Mobile value added services for rural areas need content

Written by Nikita Upadhyay | Nikita Upadhyay | Mumbai | Updated: Feb 23 2009, 05:56am hrs
The low awareness of value added services restricted the growth of value added services in rural India, says a report.

These rural areas, referred to as bottom of the pyramid (BOP), have a mere 10% awareness of the mobile voting applications (competitions, real time polling, live participation in TV/radio programmes, etc).

Lirneasia, which carried out the study, is a regional information and communication technology (ICT) policy and regulation capacity-building organisation active across the Asia Pacific region.

Despite the huge network roll-out in rural areas and the intense low tariff war amongst the operators the study showed the usage of value added services in rural areas to just 1%.

Indian BOP is still in the mobile 1.0 mode using mainly voice and missed calls functionality. Messaging is being used by only a third of the BOP population.
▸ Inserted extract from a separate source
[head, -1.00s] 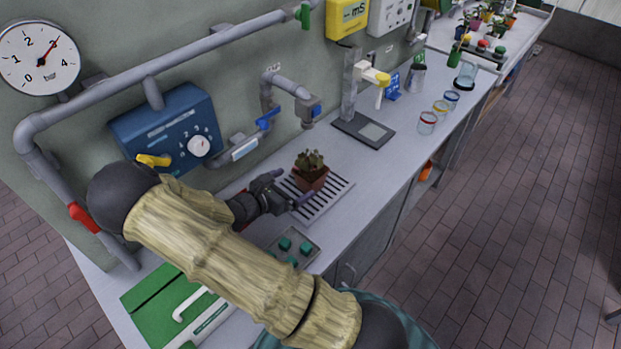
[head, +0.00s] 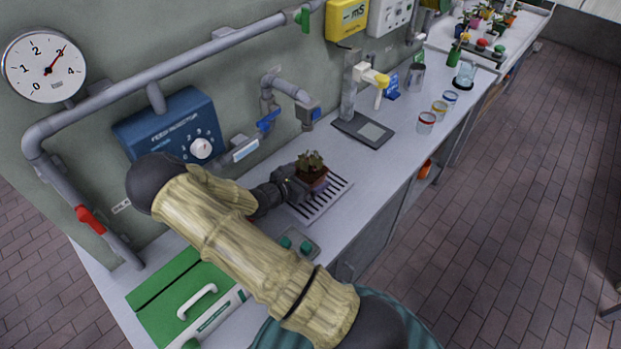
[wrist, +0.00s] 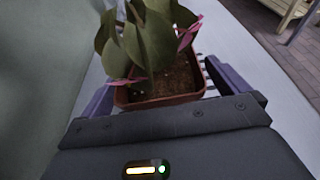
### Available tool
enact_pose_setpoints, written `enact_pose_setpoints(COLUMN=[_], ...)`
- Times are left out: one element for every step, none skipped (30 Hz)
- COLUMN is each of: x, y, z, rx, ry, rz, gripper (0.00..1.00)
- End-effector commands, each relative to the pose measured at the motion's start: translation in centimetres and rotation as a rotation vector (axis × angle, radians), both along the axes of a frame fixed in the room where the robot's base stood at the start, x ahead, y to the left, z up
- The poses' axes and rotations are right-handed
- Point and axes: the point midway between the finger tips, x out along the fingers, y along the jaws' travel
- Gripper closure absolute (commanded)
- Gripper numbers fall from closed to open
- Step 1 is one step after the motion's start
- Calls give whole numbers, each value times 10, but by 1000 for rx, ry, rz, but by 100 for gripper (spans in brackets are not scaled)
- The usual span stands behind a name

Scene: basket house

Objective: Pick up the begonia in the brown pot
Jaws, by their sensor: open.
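The begonia in the brown pot (head: 313,178) stands upright on a slatted drain grate (head: 333,198) on the counter. In the wrist view the begonia (wrist: 150,40) shows broad green leaves, pink flower tips and soil in a square brown pot (wrist: 160,102). My gripper (head: 306,186) is at the pot, reaching from the left. In the wrist view my gripper (wrist: 163,98) is open, with one purple finger on each side of the pot. The finger ends are partly hidden, and I cannot tell whether they touch the pot.
A panel with green buttons (head: 297,243) and a green case (head: 185,300) lie nearer on the counter. A dark plate (head: 362,130) with a tap post is beyond the grate. Several glass jars (head: 426,122) stand at the right edge. Pipes and a blue box (head: 170,128) line the wall.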

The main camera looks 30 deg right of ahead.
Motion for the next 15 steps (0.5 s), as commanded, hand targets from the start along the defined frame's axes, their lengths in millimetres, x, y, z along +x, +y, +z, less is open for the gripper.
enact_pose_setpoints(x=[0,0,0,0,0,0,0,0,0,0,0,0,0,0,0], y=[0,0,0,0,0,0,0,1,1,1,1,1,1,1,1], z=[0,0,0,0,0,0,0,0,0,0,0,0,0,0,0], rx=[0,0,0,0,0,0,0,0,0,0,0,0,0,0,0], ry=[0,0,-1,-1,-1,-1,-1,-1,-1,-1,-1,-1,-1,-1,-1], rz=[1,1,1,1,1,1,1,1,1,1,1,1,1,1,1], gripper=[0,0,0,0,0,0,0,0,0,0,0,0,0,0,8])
Mobile payment and government services use is almost non-existent, said Rohan Samarajiva, chairman and CEO, Lirneasia. The report states that in India 27% of the rural mobile owners at the BOP got connected in the year 2008 compared to the 19% urban mobile owners. Apart from voice, most use their mobiles for missed calls, while some use it for messaging and checking balances. These findings could come as a dampener to the aspirations of telecom companies like Bharti Airtel, Reliance Communications, Vodafone and Idea Cellular that plan to increase their average revenue per user (ARPUs) by introducing mobile marketing or innovative VAS in the rural areas.

The research highlighted that the rural prepaid mobile owners at the Indian BOP travel 20 minutes more to top-up compared to the urban prepaid mobile owners who travel only 12 minutes. As per the research, 37% of BOP mobile owners in India would not consider switching to a cheaper package, which challenges the tariff wars amongst the telecos.

The reason for not changing over to another provider is their willingness to retain the current mobile number. Thus, 40% of those unwilling to switch state display a high demand and acceptance of mobile number portability technology.